• _Exercise objective_: Output exactly the lines between the line that contains "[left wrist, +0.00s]" and the last line of the material, counting both.
Start of Data
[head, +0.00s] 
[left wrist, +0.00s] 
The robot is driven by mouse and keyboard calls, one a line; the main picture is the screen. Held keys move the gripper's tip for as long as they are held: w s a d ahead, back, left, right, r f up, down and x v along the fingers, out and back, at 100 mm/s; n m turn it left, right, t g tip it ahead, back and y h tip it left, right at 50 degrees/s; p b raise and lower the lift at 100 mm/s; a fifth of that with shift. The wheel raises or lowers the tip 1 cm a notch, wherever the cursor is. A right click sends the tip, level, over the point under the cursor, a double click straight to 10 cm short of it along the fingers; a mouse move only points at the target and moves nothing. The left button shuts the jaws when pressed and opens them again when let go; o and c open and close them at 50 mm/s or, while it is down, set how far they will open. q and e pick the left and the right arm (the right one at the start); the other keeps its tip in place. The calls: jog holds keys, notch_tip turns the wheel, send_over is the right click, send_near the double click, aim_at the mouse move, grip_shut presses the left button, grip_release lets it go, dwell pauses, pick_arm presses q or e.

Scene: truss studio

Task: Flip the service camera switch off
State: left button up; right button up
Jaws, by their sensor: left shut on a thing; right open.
End of Data
• _Correct answer_:
[left wrist, +0.00s] 
The robot is driven by mouse and keyboard calls, one a line; the main picture is the screen. Held keys move the gripper's tip for as long as they are held: w s a d ahead, back, left, right, r f up, down and x v along the fingers, out and back, at 100 mm/s; n m turn it left, right, t g tip it ahead, back and y h tip it left, right at 50 degrees/s; p b raise and lower the lift at 100 mm/s; a fifth of that with shift. The wheel raises or lowers the tip 1 cm a notch, wherever the cursor is. A right click sends the tip, level, over the point under the cursor, a double click straight to 10 cm short of it along the fingers; a mouse move only points at the target and moves nothing. The left button shuts the jaws when pressed and opens them again when let go; o and c open and close them at 50 mm/s or, while it is down, set how far they will open. q and e pick the left and the right arm (the right one at the start); the other keeps its tip in place. The calls: jog holds keys, notch_tip turns the wheel, send_over is the right click, send_near the double click, aim_at the mouse move, grip_shut presses the left button, grip_release lets it go, dwell pauses, pick_arm presses q or e.

Scene: truss studio

Task: Flip the service camera switch off
State: left button up; right button up
Jaws, by their sensor: left shut on a thing; right open.

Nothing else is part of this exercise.